Open arunos728 opened 7 months ago
I am also facing an issue when training. The instance loss is mostly 0 and upon tracking the valid_instance variable (https://github.com/shvdiwnkozbw/SMTC/blob/main/src/train.py#L253), its also mostly 0 through out the training. Did you face similar issue ? Is this expected ?
Thanks in advance !
Regarding the questions, could you share the training batchsize, GPU numebrs, learning rate? Large learning rate with small global batchsize could result in the performance drop on label propagation vs original DINO. However, the 29.1 J&F is not expected, just ensure the DINO weights are corretly loaded at the beginning of training.'
Besides, in terms of the instance loss, we curretly set a strict standard to filter the valid instances to ensure the high quality instance samples in training. Hence, it requires long training iterations to let the model satisfy this standard. Typically after 15k iterations with global batchsize 512, and more iterations are required with smaller batchsize. It is also feasible to relax the valid instance selection standard to reach a tradeoff between the instance quality and learning efficiency. We will carefully check it and update a new version.
Thanks!
Hi Authors,
Thanks for the response. On instance loss issue, I was running with batch size of 16 on a single gpu. Currently I can fit a maximum batch size of 160 ( 4 gpus - 40 each). If possible, can you please suggest a suitable learning rate and iterations for small batch.
Thanks !
Hi, for bath size 16x4 gpu, I recommend using the initial learning rate 1e-5. And you can first try freeze the DINO initialized ViT parameters and only tune the slot attention as well projection layers to see whether you can obtain the valid instances.

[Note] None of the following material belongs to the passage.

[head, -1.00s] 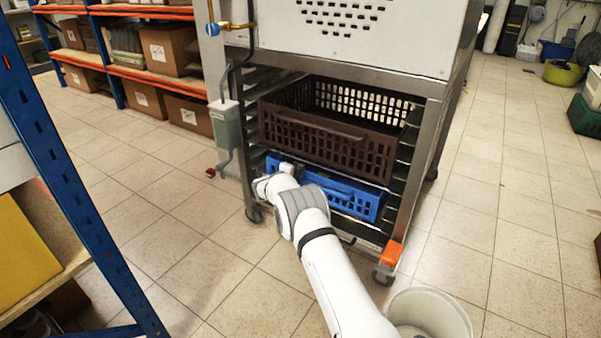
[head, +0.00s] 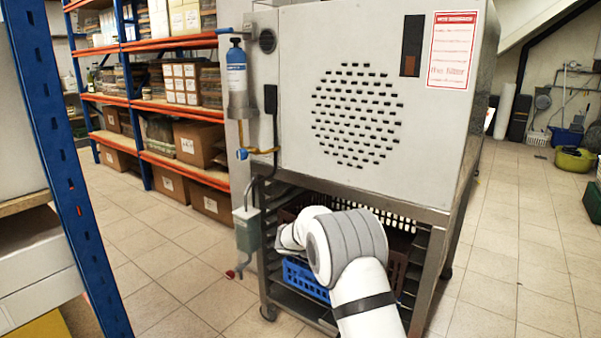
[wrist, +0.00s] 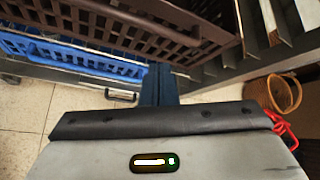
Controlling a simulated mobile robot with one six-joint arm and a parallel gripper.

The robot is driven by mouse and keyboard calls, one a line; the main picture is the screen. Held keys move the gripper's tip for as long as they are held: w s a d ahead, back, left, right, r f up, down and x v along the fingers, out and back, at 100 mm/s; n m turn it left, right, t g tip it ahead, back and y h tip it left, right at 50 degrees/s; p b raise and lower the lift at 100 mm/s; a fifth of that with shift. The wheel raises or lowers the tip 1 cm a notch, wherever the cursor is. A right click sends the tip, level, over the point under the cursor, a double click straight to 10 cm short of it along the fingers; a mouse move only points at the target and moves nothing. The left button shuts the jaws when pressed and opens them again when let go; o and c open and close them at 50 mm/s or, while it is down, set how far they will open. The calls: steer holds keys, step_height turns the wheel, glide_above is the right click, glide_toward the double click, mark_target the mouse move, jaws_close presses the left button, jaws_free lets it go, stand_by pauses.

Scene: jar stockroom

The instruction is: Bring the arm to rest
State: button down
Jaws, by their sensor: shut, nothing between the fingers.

We have updated a new version for more efficient training, and also attached the model weights trained with the new strategy.
Thanks for your detailed answer. I'll re-train the model and evalulate it as soon as possible. BTW, there is a weird thing on the updated label propagation result. I've tested both ImageNet pretrained ViT and the uploaded pretrained SMTC model. I've checked the pretrained SMTC model reaching 65.2 J&F, but ImageNet pretrained ViT reaching 65.9 J&F which outperformed SMTC model. Could you explain why this happens?
Hello, thanks for sharing the work.
I was trying to reproduce the label propogation result (DAVIS 2017) with pretrained DINO (ViT-S/16).
I've checked the ImageNet pretrained DINO reaching 61.8 J&F as reported in the paper by using the CRW code.
However, when I fine-tuned the proposed architecture on Youtube-VOS (start_twostage.sh, 10k iterations) and evaluated on DAVIS by using the encoder part weights,
The performance was 29.1 J&F, which is far below than the reported one (67.6 J&F).
I've checked the proposed losses (differ loss, bidirection consistency loss) worked well during the training stage.
I guess something is missing during training, but I couldn't find it.
Could you upload the training log & the pretrained model to check the result?